The starting point of this research is the notion of “rights” itself. The “rights” that the Palestinians were awarded when East Jerusalem was occupied and annexed, as a field of inquiry, were hardly questioned in academic arenas, let alone problematised. On the contrary, they were largely incorporated within the larger discourse of human rights, both by academics and by human rights activists, and as such normalised and/or overlooked, at the expense of illuminating other exclusionary, discriminatory and violent aspects of the Israeli settler colonial rule and power in East Jerusalem. This narrow perspective normalises the problem space of the settler colonial present and limits, as a result, the sphere of questions and critiques possible when examining such a present.

The thesis comes to deconstruct these normalising processes by destabilising the power-knowledge-truth relationship that is predominant in Israel Palestine and that subjugates the Palestinians to the pre-existing conditions created by the settler colonial regime. It first critiques the Israeli critical literature on the nature of the State of Israel for failing to provide a comprehensive understanding of how power operates in a settler colonial society such as Israel Palestine. This literature, as a form of knowledge in itself, is subjected to the settler colonial forms of power and constituted by it. Secondly, it deconstructs the discourse on “Palestinian rights” advocated for by two Israeli civil rights and human rights organisations, the Association for Civil Rights in Israel (ACRI) and B’Tselem respectively, arguing that both ACRI and B’Tselem maintain the settler colonial structure and reinforce the hierarchies of life values between the Palestinians and the Israelis. Third, the thesis empirically examines the materialisation of Israeli settler colonial politics of life in the form of social welfare institutions in East Jerusalem.

Overall, the thesis argues that the Israeli settler colonial politics of life constitutes a form of moral economy and as such is instrumentalised by the State of Israel to claim a higher moral ground compared to the Palestinian Authority and other Arab regimes in the region and to assert its democratic values. This moral discourse, as a form of power, shapes the relationship between the Palestinians and the regime,. Building on this observation, the thesis further problematises the relationship between the Palestinians and the Zionist regime. In doing so, it moves beyond the notion of steadfastness that has thus far characterised this relationship to explore what is described as the “ideologies of collusion”, which, as product of the settler colonial regime politics of life, deepen the Palestinian predicament with the regime.

How did you come to study Israeli settler colonial rule?

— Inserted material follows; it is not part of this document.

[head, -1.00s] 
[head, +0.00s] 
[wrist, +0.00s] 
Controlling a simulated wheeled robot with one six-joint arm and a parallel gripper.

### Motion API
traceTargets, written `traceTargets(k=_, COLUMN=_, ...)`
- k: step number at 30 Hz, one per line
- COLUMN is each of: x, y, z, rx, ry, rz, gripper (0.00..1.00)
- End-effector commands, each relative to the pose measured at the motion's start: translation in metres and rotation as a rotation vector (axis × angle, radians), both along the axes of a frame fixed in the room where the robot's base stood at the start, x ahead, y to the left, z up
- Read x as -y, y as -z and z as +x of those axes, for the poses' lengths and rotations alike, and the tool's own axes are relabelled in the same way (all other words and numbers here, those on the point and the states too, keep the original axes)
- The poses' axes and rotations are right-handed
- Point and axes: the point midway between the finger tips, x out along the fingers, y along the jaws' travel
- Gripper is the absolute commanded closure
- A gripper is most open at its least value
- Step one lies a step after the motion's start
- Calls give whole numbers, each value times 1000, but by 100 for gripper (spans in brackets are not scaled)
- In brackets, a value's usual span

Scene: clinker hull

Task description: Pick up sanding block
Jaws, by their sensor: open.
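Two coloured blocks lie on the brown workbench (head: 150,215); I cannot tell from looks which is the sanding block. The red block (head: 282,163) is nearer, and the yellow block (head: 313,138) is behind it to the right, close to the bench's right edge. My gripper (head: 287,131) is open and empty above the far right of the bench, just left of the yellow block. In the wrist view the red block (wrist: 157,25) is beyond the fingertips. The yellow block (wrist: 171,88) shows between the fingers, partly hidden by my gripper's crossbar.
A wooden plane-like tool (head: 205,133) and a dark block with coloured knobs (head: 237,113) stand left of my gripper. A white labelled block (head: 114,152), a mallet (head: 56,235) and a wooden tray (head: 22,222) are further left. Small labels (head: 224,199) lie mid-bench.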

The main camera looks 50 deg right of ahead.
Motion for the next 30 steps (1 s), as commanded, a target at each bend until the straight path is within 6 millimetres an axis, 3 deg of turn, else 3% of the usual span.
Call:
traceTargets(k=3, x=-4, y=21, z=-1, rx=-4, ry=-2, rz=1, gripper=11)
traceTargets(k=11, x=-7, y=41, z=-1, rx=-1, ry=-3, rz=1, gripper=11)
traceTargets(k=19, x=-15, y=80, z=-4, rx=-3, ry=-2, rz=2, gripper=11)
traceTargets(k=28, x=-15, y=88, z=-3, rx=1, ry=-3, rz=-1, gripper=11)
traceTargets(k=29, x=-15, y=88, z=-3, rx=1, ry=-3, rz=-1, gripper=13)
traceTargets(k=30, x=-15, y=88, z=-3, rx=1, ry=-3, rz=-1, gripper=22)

The questions that I raise in the thesis are mainly driven by my personal experience, having been born and raised in the region. The violence has always been there, it is an integral part of the reality experienced by the Palestinians in their relationship with the regime. Palestinian residents of Jerusalem and Palestinian citizens of Israel, however, as I have noticed, experience another form of encounter with the regime and its institutions, one that has been largely overlooked. I was not so interested in the spectacle of violence as in the normalising processes, the “invisible” forms of power that subjugate the Palestinians and govern their conduct to achieve similar ends.

Do you hope that your research will somehow benefit the Palestinians?

This thesis has modestly attempted to contribute to the academic literature on Israel Palestine by describing the complexities of the settler colonial matrix of control, beyond its sovereign power. It is also an attempt to open new spaces to understand the Palestinians’ relationship with the regime, and to contribute to the internal Palestinian debates on the nature of their engagement with the regime and its institutions.

How will you remember your doctoral experience?

It was certainly an enriching experience, both personally and academically. For my first year I was a Swiss Confederation Excellence Scholarship holder, which allowed me to kick-start my PhD in the most comfortable way and focus on exploring my research project. For the next three years I was a teaching assistant at both the Department of Anthropology and Sociology of Development and the Interdisciplinary Masters in Development Studies and International Affairs of the Graduate Institute. The research project itself, the fieldwork and the writing process, was a personal and intellectual journey. The academic freedom and support I was granted to explore such a politically charged topic is also well worth praising.

Full citation of the PhD thesis: Saïd, Ibrahim. “Politics of Life in a Colonial Space: An Extended Case Study of East Jerusalem”. PhD thesis, Graduate Institute of International and Development Studies, 2017.